Apparatus and method for manufacturing heat pipe

Description

CROSS-REFERENCES TO RELATED APPLICATION

Relevant subject matter is disclosed in a co-pending U.S. patent application Ser. No. 11/308,376, filed on Mar. 20, 2006 and entitled “METHOD AND APPARATUS FOR MAKING HEAT-DISSIPATION DEVICE HAVING VACUUM CHAMBER AND WORKING FLUID THEREIN”, which is assigned to the same assignee with this application. The disclosures of the co-pending application are wholly incorporated herein by reference.

FIELD OF THE INVENTION

The present invention relates to a heat pipe for cooling an electronic component, and particularly to an apparatus and a method for manufacturing the heat pipe.

DESCRIPTION OF RELATED ART

With the ever-increasing density and high power of electronic components, for example, the central processing unit (CPU), memories and logic arrays in high speed computers, the problem of heat generation by the electronic components in close proximate to one another on electronic circuit cards has become of increasing concern to industry. In response to this, over the past several years heat pipes have been developed to help cooling the electronic components.

A heat pipe generally includes a container with a cavity therein and a quantity of working fluid sealed in the cavity. The cavity is vacuum-exhausted to make the working fluid easy to evaporate. The heat pipe transfers heat generated from the electronic components away by the phase change of the working fluid in the cavity. The maximum heat transport capability and the useful temperature range are two factors to determine the heat transfer performance of the heat pipe. The maximum heat transport capability is affected by the quantity of the working fluid contained in the cavity, while the useful temperature range is determined by the degree of perfection of the vacuum in the cavity. The more perfect the vacuum in the heat pipe, the lower the temperature at which the heat pipe begins to work.
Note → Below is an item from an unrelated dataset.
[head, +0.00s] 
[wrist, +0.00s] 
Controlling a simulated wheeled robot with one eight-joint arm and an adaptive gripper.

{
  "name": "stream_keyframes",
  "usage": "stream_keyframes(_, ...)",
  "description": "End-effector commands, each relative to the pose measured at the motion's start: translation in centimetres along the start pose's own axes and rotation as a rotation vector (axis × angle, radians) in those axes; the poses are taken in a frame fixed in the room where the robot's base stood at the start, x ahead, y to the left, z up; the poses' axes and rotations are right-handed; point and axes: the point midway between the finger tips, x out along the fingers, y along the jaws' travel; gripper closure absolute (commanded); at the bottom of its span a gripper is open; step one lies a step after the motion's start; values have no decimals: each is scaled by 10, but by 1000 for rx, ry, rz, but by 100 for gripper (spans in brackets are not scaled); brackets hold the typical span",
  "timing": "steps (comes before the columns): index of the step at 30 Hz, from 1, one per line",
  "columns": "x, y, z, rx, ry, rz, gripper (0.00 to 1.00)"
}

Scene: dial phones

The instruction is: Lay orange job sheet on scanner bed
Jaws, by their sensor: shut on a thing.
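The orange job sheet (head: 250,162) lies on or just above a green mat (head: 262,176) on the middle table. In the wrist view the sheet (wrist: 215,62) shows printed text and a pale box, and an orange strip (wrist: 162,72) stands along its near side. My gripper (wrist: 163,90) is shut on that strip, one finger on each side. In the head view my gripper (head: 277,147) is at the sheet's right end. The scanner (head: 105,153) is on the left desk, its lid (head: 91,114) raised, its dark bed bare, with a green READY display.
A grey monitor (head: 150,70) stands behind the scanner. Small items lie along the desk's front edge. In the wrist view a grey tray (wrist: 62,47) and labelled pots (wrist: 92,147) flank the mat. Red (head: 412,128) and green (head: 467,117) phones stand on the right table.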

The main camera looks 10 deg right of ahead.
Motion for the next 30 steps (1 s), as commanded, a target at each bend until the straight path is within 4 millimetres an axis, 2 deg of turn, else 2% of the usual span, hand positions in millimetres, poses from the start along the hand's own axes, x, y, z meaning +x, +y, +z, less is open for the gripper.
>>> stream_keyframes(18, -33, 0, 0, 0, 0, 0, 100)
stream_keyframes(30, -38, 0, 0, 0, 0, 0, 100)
Therefore, methods for manufacturing the heat pipe have to accurately control the quality of the working fluid and the vacuum degree of the heat pipe, simultaneously.

FIG. 7 shows a conventional method for manufacturing a heat pipe. The method comprises the following steps: (1) offering a tube body 2 having an open end 3 and a wick structure 4 forming on an inner surface thereof; (2) charging the tube body 2 with a quantity of working fluid 5 from the open end 3 of the tube body 2; (3) evacuating air in the tube body 2 to a pre-determined low-pressure vacuum from the open end 3 through a vacuum pump 6, and then sealing the open end 3 to form a heat pipe shown in FIG. 8. The heat pipe comprises an airtight tube body 2 and contains a quantity of working fluid 5 therein. The heat pipe has a sealing portion 7 formed on an end of the body 2. Since the working fluid 5 is filled into the body 2 before the air in the body 2 is pumped out of the body 2, this results in some difficulties in accurately controlling the quality of the working fluid 5 whilst ensuring the perfection of the vacuum in the heat pipe. For example, in the step (3), some of the working fluid 5 evaporates into vapor and is drawn out of the heat pipe by the vacuum pump 6. Thus, the quantity of the working fluid 5 of the heat pipe can be not accurately controlled. Furthermore, the evaporated working fluid 5 results in an increase in pressure in the heat pipe, which leads to errors in checking the degree of perfection of the vacuum in the heat pipe. Therefore, the conventional method for manufacturing heat pipes can not accurately and simultaneously guarantee the quality of the working fluid and the perfection of the vacuum in the heat pipe.

SUMMARY OF INVENTION

A method of manufacturing a heat pipe, comprising the steps of: providing a hollow body with an open end and an opposite close end; filling a predetermined quantity of working fluid into the hollow body through the open end thereof after an interior of the hollow body has been evacuated to a vacuum of predetermined perfection by a vacuum pump connecting with the hollow body via the open end; and sealing the open end of the hollow body.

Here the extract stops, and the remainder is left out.